Enfin, en médecine, aussi la bioéthique, approche totalement laïque, plonge ses racines dans l’éthique religieuse.

Aucune institution sociale qui cherche à être en adéquation avec sa tâche et son public cible ne peut échapper à ce questionnement : jusqu’où, chez nous, la spiritualité, – indispensable, nous l’avons vu -, est religieuse ? Et qui s’en charge ?

Si une institution sociale particulière se charge elle-même du religieux, – toujours présent, implicitement ou explicitement -, elle est en quelque sorte elle-même communauté religieuse. Pour être fidèle à la Constitution, elle devrait se soumettre à la régulation, en matière religieuse, de la part d’une Eglise ou d’une autre communauté religieuse reconnue par l’Etat, donc collaborer avec celles-ci.

Si une institution sociale particulière veut s’abstenir de s’occuper aussi de la vie religieuse de ses résidents, elle devrait quand même déléguer la régulation, toujours dans l’esprit de la Constitution, à une Eglise ou une communauté religieuse reconnue. Si je dis régulation, je pense à :

–         Qui régule ce qui  et qui, au niveau spirituel, entre ou n’entre pas dans une institution ?

–         Quelles sont les pratiques spirituelles et religieuses reconnues ou, au contraire, ne pas tolérées ? Et pourquoi ?

–         Qui s’en occupe ? Quelles sont les qualifications nécessaires ? Quelles sont ses compétences ?

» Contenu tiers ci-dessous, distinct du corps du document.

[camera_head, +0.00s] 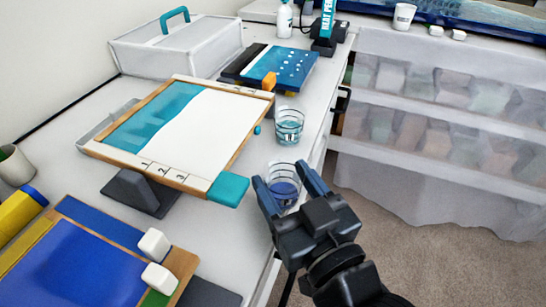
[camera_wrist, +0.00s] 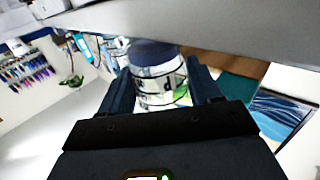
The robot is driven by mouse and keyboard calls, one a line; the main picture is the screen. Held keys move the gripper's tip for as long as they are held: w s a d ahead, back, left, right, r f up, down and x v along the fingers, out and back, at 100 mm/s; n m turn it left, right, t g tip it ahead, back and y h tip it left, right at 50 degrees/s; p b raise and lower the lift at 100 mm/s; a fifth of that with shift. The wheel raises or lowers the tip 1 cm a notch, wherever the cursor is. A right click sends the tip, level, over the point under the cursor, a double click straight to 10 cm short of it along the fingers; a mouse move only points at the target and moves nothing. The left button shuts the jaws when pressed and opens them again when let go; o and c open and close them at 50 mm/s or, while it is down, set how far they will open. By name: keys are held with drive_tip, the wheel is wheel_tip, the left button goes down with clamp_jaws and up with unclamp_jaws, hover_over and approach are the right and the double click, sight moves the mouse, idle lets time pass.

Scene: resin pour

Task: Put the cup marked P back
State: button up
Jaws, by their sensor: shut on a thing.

Au fond, c’est une fonction de « gardien du seuil », rôle du prêtre[1] dans la tradition. Donc, encore une fois, une collaboration entre institutions et Eglises et communautés religieuses reconnues s’imposerait.

Selon les choix institutionnels, le gardien :

–         Assume ou participe à ce qui se vit à l’intérieur de l’institution ou/et

–         Collabore avec l’extérieur pour faire vivre une ou des spiritualités à l’intérieur et/ou

–         Est celui qui régule ce qui entre ou/et

–         Fait de sorte que les besoins des résidents puissent être satisfaits à l’extérieur

Armin Kressmann, Rapport « La spiritualité et les institutions », CEDIS 2008


[1] Celui qui tranche entre « le pur et l’impur », qui, en conséquence, décide si quelqu’un fait partie de la communauté ou en est exclu, selon des règles plus ou moins objectives qui décrivent « l’impureté » ; aujourd’hui, c’est principalement le rôle du médecin, mais cela ne fonctionne pas pour la spiritualité en soi (sauf là où celle-ci touche à la « folie », avec toutes ses ambiguïtés). Alors donner un sens moderne et acceptable à ce rôle de « prêtre », pour tout le monde impliqué dans le monde institutionnel, est un défi à relever, d’autant plus que les évidences d’autrefois ne sont plus si évidentes et que la pluralité des cultures et religions et leur cohabitation dans la société moderne rend la tâche encore plus complexe.